Morning Posture; Morning Attitude
/Good Morning, Sensei
Behind the closed door, Sensei begins his morning mantra. It’s uncanny how he knows my eyes have opened. He chants boldly for several refrains, and then, thankfully, he pauses.
Lying spread-eagled, savoring the quiet, I twist my torso and legs to one side and then the other, testing how it feels to be alive today.
Sensei, louder now, resumes his chanting: “Eeoooow. Mmeeooow!”
Apart from his fixation on food, my cat, Sensei, is a mellow soul. I chose his name—“Teacher”—to remind myself to surrender petty irritations like the sound of his voice. But that’s easier some mornings than others. Today I rush through the bathroom and onward through the house, my mental beeline on the cat food shelf. Only food will shut him up.

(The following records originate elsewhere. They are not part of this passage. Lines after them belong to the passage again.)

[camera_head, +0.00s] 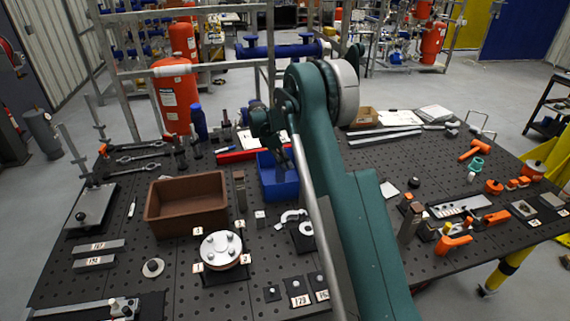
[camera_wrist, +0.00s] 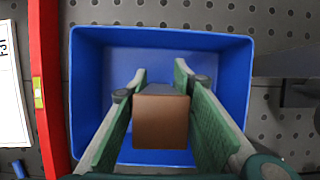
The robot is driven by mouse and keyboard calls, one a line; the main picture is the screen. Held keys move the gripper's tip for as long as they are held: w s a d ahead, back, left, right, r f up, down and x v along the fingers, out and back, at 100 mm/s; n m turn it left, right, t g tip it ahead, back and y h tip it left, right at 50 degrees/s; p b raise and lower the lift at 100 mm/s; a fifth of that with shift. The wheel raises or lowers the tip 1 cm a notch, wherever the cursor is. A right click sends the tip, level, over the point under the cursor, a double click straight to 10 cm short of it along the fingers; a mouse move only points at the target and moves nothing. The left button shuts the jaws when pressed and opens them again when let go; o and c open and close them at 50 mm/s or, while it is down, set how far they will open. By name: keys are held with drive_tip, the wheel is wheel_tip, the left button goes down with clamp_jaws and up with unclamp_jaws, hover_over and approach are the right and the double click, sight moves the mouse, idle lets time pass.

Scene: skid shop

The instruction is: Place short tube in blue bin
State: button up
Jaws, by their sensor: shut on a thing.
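The blue bin (camera_wrist: 90,110) fills the middle of the wrist view, seen from above with its open top towards the camera. It also shows in the head view (camera_head: 268,182), partly hidden by my arm. My gripper (camera_wrist: 160,78) is over the bin, its green-padded fingers on either side of a brown, square-ended piece, which I take as the short tube (camera_wrist: 161,122). The fingers are shut on it. The tube's height relative to the bin's rim cannot be told. The visible part of the bin's floor looks empty.
A red bar (camera_wrist: 50,90) lies along the bin's left side in the wrist view. In the head view a brown bin (camera_head: 187,205) stands left of the blue bin, with an upright brown post (camera_head: 240,190) between. A round flanged part (camera_head: 221,249) sits in front.

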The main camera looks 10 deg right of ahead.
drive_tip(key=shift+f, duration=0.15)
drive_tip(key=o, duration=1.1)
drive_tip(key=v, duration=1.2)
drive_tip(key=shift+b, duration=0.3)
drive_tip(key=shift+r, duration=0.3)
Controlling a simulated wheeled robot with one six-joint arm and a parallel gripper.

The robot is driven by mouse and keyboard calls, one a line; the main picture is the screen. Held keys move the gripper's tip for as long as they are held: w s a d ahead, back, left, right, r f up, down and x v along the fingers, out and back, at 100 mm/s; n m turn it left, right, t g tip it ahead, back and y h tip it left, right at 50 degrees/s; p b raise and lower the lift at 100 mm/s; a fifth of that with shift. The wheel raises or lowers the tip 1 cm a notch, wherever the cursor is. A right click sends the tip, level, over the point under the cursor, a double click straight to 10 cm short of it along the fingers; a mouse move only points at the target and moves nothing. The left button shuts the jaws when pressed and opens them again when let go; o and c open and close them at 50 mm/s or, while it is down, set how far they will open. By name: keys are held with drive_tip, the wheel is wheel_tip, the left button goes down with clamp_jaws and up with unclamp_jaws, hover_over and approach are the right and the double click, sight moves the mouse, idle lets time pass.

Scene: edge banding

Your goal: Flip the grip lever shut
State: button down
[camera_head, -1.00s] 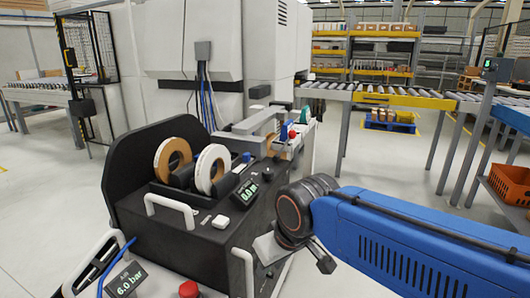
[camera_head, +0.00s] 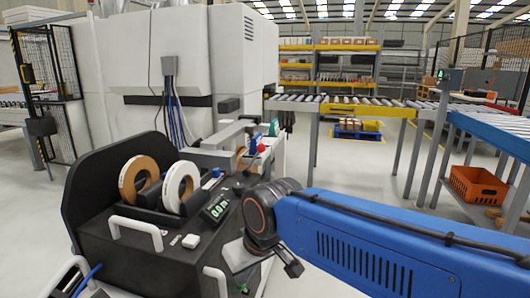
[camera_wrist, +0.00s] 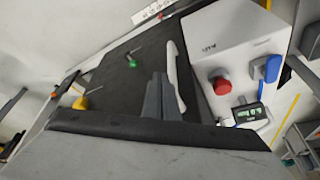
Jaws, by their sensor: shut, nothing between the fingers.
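The wrist view shows a dark panel with a green-knobbed lever (camera_wrist: 132,61) and a yellow-knobbed lever (camera_wrist: 82,102). A blue lever-like part (camera_wrist: 267,68) stands on a white housing beside a red button (camera_wrist: 221,86). I cannot tell which of these is the grip lever. My gripper (camera_wrist: 157,76) is shut and empty, with its grey fingers over the dark panel, beside a white bar handle (camera_wrist: 175,75). Contact with the handle cannot be told.
The dark machine carries a brown-rimmed reel (camera_head: 140,178), a white reel (camera_head: 181,187) and white handles (camera_head: 135,228). A small display (camera_wrist: 247,115) stands near the red button. A roller conveyor (camera_head: 345,104) and an orange crate (camera_head: 478,186) are farther off.

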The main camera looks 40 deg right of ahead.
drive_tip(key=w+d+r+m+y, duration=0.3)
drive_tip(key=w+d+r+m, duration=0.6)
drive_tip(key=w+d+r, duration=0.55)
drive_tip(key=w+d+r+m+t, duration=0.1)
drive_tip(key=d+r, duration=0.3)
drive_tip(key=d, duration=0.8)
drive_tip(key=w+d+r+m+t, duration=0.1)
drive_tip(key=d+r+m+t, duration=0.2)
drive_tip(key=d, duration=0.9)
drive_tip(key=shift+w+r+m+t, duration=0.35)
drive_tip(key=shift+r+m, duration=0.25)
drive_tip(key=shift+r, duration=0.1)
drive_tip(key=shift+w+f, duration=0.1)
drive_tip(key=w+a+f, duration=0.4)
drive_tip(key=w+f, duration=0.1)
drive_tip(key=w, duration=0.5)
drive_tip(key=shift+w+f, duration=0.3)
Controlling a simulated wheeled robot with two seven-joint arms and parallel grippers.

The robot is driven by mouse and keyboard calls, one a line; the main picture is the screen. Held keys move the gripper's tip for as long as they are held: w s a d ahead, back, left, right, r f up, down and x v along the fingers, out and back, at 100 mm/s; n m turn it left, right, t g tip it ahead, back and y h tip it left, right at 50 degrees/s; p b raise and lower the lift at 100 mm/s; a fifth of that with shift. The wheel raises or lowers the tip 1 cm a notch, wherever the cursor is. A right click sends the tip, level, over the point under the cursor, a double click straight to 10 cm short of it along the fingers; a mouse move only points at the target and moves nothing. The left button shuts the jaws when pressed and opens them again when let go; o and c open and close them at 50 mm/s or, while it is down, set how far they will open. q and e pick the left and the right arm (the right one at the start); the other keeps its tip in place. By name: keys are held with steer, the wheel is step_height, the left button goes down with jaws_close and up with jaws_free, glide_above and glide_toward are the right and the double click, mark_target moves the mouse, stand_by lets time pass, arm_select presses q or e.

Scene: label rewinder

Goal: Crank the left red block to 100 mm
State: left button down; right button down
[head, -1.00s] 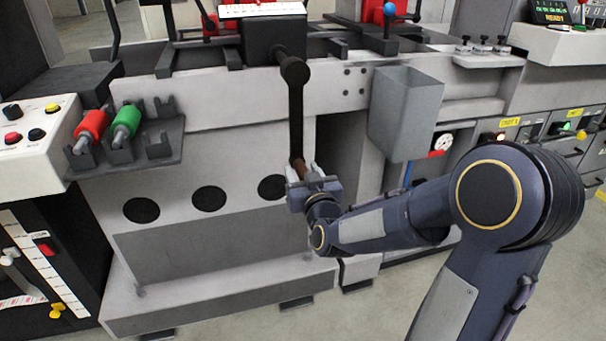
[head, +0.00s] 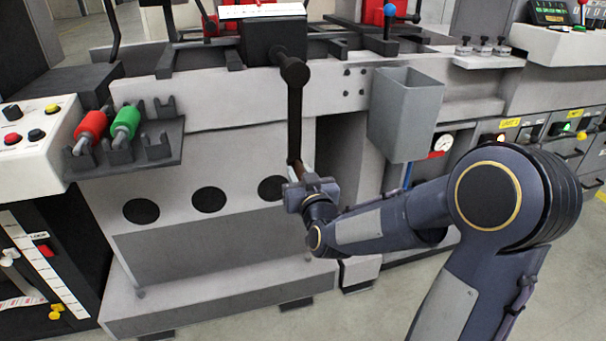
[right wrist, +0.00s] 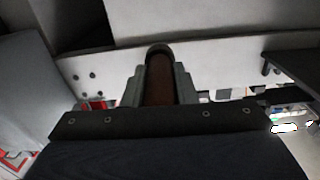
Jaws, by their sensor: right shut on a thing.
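A black crank arm (head: 295,120) hangs down from its hub (head: 294,71) on the front of the machine. Its brown handle (head: 294,171) is at the lower end, and my right gripper (head: 305,178) is shut on it. In the right wrist view the brown handle (right wrist: 158,82) stands between the two grey fingers. A red block (head: 220,28) shows only in part at the top, behind a white scale (head: 262,10). Another red block (head: 377,12) is further right. The block's reading on the scale is too small to tell. My left gripper is not in view.
A grey bin (head: 405,115) is fixed to the machine front, right of the crank. A button panel (head: 30,135) stands at far left.

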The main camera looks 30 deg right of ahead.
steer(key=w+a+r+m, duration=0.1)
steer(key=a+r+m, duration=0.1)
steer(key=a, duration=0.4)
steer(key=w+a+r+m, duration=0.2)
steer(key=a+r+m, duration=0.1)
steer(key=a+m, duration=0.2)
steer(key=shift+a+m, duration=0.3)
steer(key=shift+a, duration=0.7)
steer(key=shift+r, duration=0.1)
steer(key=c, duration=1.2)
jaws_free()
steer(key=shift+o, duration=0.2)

As I stumble into the kitchen, my body awareness is left behind on the bed. Fascial stiffness is the natural result of eight hours of inactivity, and giving in to it, I paddle my legs and feet like a wooden old lady.
What Wooden Old Lady?
I know my body to be otherwise. As a septuagenarian I can forgive myself for being creaky in the morning. But I also know that moving stiffly--ambulating with the bare minimum of joints engaged--becomes a habit that can’t entirely be blamed on my bodily tissues. Habits take place in the brain. The more often I move stiffly, the more familiar and less optional that way of moving becomes. I can choose how I move.
I slow down. I manage to tune out the cat.
Ah, now I can call up a walking rhythm that evokes fascial resilience in my body. I choose to feel my body’s weight and substance. I remind my soles to sense the floor; remind my ankles and toes to bend. That’s better--a little “give” to my footsteps loosens up my hips. I enjoy the light streaming in through the windows and that sparks my peripheral vision. My narrowed, defensive perspective softens. My chest uncoils and I inhale. I choose to open my body to the day.
Relax, Sensei. Your food is coming.
Posture and Movement are Choices
Recurrent irritations can become calls to awareness. Maybe some pet peeve of your own, like Sensei's caterwauling, can become an opportunity to find and re-find your own center, your own rhythm. We need all the centering practice we can get in this crazy world.